» Requirement: Gather each line of the entries below that includes "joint".
————————
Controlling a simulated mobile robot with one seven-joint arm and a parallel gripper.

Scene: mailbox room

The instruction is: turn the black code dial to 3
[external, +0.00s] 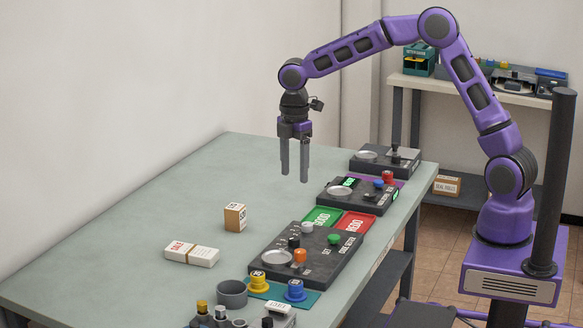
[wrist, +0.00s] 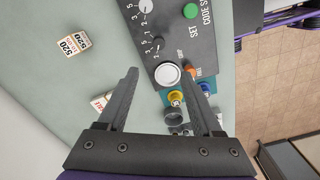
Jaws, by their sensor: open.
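The black code dial (external: 293,242) stands on a dark panel (external: 330,262) at the right edge of the table. It also shows in the wrist view (wrist: 158,42), with small numbers beside it; I cannot tell which number it points to. A white dial (external: 307,228) sits next to it, with a green button (external: 334,239) and an orange button (external: 299,255) on the same panel. My gripper (external: 294,178) is open and empty, pointing down, well above the table. In the wrist view, my fingertips (wrist: 163,74) appear below the black dial, to either side of a silver disc (wrist: 167,75).
Yellow (external: 258,281) and blue (external: 295,290) knobs and a grey cup (external: 232,293) stand in front.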

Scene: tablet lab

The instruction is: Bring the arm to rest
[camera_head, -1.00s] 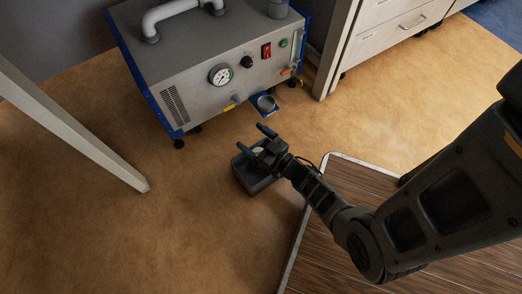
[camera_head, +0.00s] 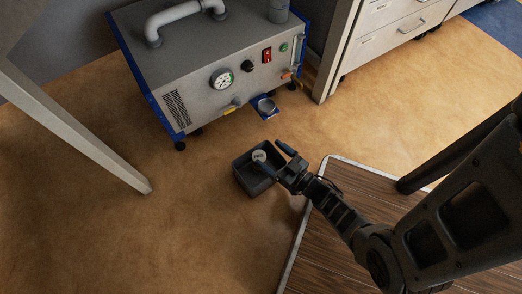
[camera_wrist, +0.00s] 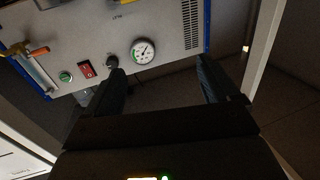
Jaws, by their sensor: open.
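My gripper (camera_head: 272,158) is near the middle of the head view, at the near right side of a small dark open box. Its two fingers are spread apart, and nothing shows between them. In the wrist view, my gripper (camera_wrist: 163,80) shows its fingers wide apart, pointing toward the front of a grey machine. My arm reaches in from the right of the head view.
The dark box (camera_head: 242,177) on the floor holds a small round pale item (camera_head: 259,156). The grey machine (camera_head: 195,85) with blue edges has a gauge, switches and a cup on a blue ledge (camera_head: 265,107). A table leg (camera_head: 85,135) stands left. A drawer cabinet (camera_head: 385,32) is behind right.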

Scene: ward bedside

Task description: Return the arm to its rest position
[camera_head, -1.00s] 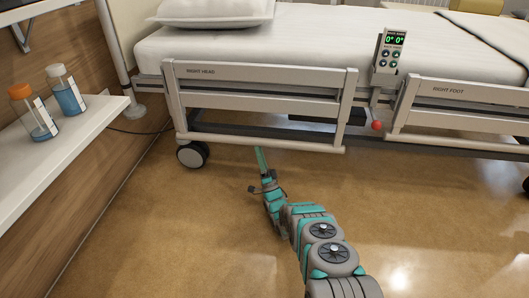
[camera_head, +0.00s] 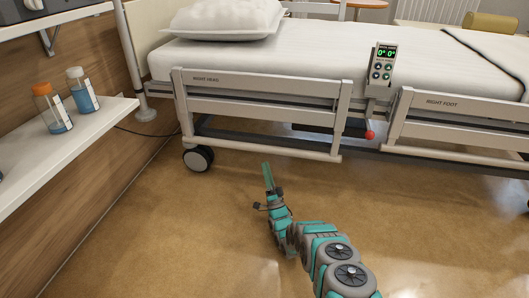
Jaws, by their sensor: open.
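My arm, grey with teal panels, reaches from the bottom edge up and left over the floor. My gripper (camera_head: 268,176) is at its far end, a narrow teal and dark shape over the bare floor in front of the bed. It is open, and no object shows in it. The gap between its fingers is hard to make out at this angle. The gripper appears just short of the lower bed rail and apart from it.
The bed (camera_head: 330,50) with side rails (camera_head: 260,92) and a castor (camera_head: 198,158) stands ahead. A control panel (camera_head: 384,62) hangs on its side, above a red knob (camera_head: 370,135). At left, a white shelf (camera_head: 70,145) holds bottles (camera_head: 55,113). The floor (camera_head: 420,230) at right is clear.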

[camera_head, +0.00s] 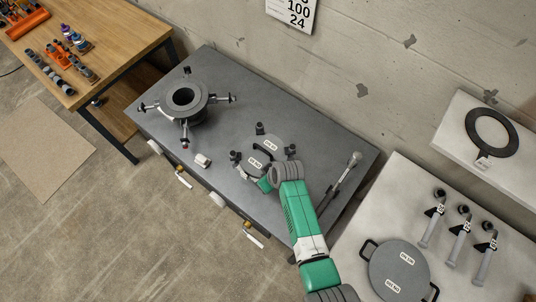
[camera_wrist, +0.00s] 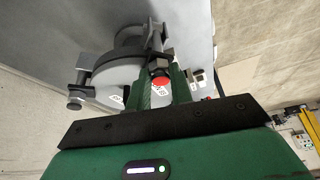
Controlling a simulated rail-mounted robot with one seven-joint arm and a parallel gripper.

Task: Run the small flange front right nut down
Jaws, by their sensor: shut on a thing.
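The small flange (camera_head: 262,150) is a grey round piece with white labels and a dark handle on the steel bench. Dark nuts on studs stand around its rim. My gripper (camera_head: 264,184) is at the flange's front edge, partly hidden by my arm. In the wrist view, the two green fingers of my gripper (camera_wrist: 163,92) are closed around a nut with a red end (camera_wrist: 161,81), which looks like the front right nut. Its seat against the flange is hidden by the fingers. Another dark nut (camera_wrist: 75,104) shows apart at the left rim.
A larger flanged pipe (camera_head: 184,98) with several clamps stands at the bench's back left. A wrench (camera_head: 346,173) lies on the right. A small white block (camera_head: 202,160) lies near the front edge. A round cover (camera_head: 399,270) and several tools lie on the pale table.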

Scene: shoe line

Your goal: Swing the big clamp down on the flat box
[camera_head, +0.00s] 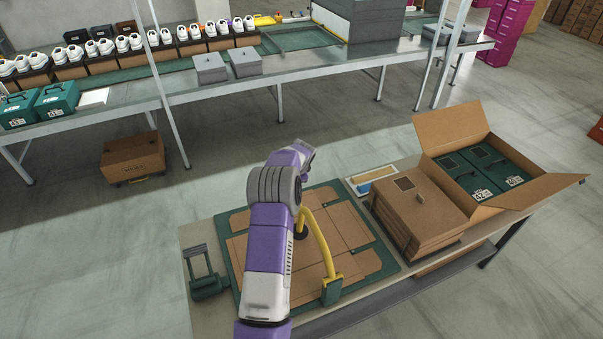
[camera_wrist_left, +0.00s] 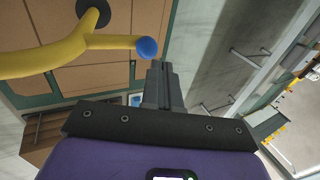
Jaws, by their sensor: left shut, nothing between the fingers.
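The big clamp (camera_head: 323,245) has a curved yellow arm, a green base at the front edge of the green board and a dark pad. Its pad appears over the middle of the flat box (camera_head: 345,226), a brown unfolded cardboard sheet; I cannot tell whether it touches. In the left wrist view the yellow clamp arm (camera_wrist_left: 60,55) ends in a blue tip, with its black pad (camera_wrist_left: 93,13) against the cardboard behind. My left gripper (camera_wrist_left: 158,68) is shut and empty, close beside the blue tip. In the head view my purple arm hides this gripper and part of the box.
A green fixture (camera_head: 206,284) stands left of the board. To the right are a stack of brown flat boxes (camera_head: 418,212), a small tray (camera_head: 362,187) and an open carton (camera_head: 455,130) holding green boxes. A long bench (camera_head: 290,82) with shoes lies behind, across open floor.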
————————
» The result:
Controlling a simulated mobile robot with one seven-joint arm and a parallel gripper.
Controlling a simulated rail-mounted robot with one seven-joint arm and a parallel gripper.

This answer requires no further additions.